- Task requirements
Pull each line containing "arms" out of the data and copy it.

- Given entries
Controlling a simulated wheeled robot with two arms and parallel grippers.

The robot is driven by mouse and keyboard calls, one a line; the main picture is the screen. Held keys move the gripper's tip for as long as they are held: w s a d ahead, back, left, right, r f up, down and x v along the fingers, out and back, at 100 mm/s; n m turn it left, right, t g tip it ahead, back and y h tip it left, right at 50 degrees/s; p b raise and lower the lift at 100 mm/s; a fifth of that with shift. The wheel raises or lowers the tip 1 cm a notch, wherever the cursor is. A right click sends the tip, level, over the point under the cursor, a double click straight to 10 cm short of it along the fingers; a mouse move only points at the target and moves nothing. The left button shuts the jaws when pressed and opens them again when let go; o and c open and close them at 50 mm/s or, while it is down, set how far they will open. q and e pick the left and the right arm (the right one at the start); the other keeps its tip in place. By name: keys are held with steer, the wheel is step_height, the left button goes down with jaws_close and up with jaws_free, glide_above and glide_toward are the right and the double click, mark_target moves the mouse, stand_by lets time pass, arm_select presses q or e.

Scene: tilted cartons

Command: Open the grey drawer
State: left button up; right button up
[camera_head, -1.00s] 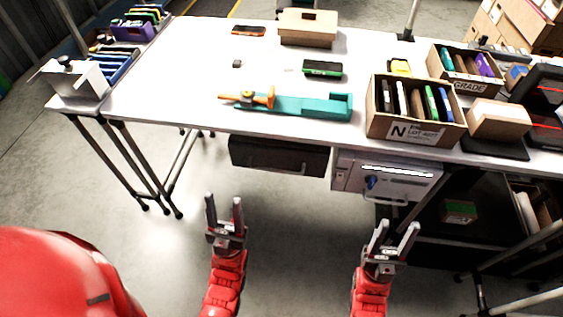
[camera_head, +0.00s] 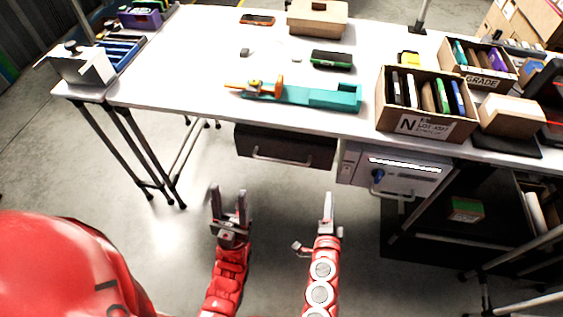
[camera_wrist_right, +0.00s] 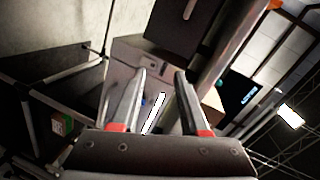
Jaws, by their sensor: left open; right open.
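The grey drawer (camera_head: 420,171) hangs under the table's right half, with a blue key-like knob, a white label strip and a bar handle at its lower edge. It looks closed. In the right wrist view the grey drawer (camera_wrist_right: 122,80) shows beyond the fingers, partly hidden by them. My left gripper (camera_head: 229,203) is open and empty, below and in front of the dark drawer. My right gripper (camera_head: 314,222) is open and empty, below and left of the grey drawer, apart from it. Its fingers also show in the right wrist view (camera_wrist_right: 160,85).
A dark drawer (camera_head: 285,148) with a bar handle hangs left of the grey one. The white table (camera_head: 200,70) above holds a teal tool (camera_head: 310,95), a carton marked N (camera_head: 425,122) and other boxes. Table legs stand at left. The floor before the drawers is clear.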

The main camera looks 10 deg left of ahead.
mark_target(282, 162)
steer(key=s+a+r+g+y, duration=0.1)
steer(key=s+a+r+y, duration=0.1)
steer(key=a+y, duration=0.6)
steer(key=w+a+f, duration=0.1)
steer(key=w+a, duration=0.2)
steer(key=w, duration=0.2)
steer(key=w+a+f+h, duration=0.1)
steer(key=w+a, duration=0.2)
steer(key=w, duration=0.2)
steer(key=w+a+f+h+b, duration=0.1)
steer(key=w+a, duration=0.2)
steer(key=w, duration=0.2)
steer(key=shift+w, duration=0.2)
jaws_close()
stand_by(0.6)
...
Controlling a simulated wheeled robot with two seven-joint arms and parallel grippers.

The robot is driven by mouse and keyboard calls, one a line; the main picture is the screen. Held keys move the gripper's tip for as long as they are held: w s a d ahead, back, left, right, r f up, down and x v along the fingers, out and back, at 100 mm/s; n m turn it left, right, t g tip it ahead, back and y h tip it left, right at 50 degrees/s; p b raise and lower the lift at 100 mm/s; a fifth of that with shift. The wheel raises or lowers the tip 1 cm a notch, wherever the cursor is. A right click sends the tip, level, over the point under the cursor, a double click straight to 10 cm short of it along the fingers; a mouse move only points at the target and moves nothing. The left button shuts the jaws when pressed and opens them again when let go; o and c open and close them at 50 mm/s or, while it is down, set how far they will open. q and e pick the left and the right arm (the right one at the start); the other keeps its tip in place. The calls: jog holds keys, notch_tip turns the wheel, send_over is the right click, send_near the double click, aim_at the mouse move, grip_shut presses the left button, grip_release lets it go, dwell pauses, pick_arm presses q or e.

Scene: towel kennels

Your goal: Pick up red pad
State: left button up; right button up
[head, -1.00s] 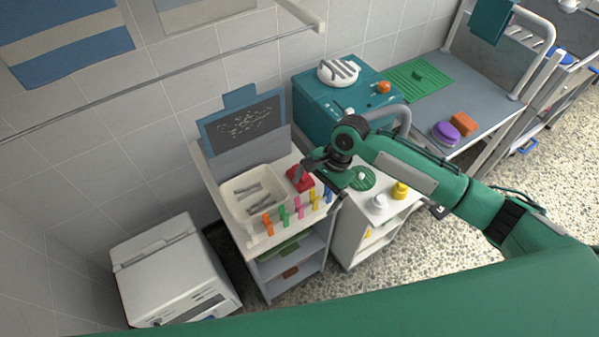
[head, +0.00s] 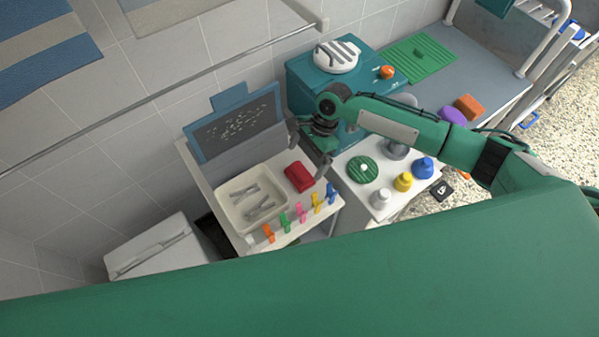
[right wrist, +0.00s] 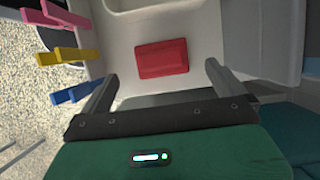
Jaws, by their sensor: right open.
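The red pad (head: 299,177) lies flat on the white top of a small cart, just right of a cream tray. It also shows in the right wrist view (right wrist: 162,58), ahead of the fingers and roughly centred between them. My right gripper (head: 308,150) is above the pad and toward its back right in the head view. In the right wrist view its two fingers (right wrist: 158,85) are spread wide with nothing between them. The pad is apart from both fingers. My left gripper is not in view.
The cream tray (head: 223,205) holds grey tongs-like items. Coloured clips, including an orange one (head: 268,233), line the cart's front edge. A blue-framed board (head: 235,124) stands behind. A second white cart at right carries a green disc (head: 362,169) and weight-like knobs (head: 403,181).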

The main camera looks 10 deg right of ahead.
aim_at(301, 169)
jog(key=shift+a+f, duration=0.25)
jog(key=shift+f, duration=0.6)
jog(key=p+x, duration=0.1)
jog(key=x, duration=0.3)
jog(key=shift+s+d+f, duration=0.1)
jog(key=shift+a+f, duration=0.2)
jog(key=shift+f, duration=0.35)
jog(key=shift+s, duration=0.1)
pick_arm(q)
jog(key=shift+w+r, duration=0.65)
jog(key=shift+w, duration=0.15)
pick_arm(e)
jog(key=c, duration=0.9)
==
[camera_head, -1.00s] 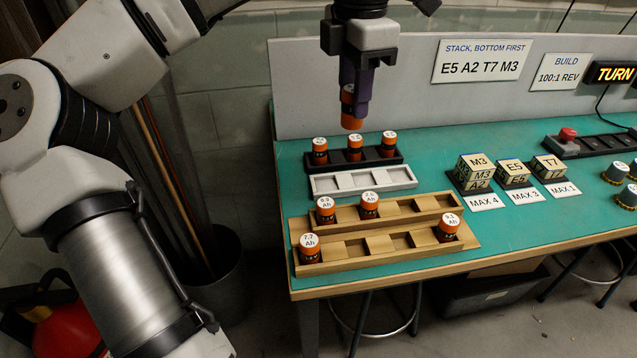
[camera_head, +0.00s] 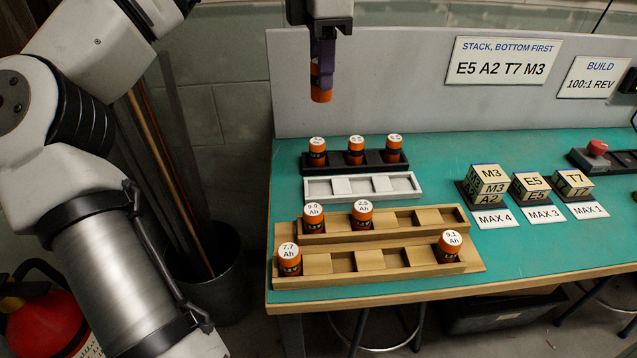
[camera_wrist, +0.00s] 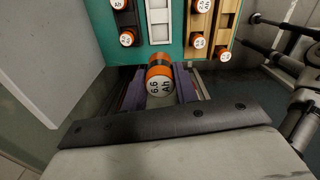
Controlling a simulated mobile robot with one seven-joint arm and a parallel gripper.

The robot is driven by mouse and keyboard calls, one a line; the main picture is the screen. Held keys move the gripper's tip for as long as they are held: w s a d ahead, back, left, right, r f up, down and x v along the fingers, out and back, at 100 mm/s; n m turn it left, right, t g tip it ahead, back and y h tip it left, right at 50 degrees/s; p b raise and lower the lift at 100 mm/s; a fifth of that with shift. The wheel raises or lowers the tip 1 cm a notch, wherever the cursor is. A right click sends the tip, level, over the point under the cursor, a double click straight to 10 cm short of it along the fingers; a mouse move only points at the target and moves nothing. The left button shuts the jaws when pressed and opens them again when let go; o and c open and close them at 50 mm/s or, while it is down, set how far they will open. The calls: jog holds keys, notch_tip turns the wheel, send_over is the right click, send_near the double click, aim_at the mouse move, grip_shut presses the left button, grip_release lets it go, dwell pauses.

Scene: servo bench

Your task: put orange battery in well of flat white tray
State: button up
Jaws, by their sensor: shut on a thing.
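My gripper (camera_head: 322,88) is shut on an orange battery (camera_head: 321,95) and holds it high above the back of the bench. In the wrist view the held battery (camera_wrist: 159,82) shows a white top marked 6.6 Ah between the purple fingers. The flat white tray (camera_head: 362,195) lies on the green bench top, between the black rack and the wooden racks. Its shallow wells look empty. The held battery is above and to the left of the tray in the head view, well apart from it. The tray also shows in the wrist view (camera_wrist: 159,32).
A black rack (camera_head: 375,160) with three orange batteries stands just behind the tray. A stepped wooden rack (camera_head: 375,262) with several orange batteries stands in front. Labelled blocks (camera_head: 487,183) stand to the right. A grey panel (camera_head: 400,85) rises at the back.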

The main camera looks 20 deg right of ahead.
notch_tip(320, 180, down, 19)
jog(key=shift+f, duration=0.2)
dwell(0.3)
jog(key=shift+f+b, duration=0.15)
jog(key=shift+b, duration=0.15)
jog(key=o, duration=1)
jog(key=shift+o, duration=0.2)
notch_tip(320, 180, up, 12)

- Solution for this problem
Controlling a simulated wheeled robot with two arms and parallel grippers.
Controlling a simulated wheeled robot with two seven-joint arms and parallel grippers.

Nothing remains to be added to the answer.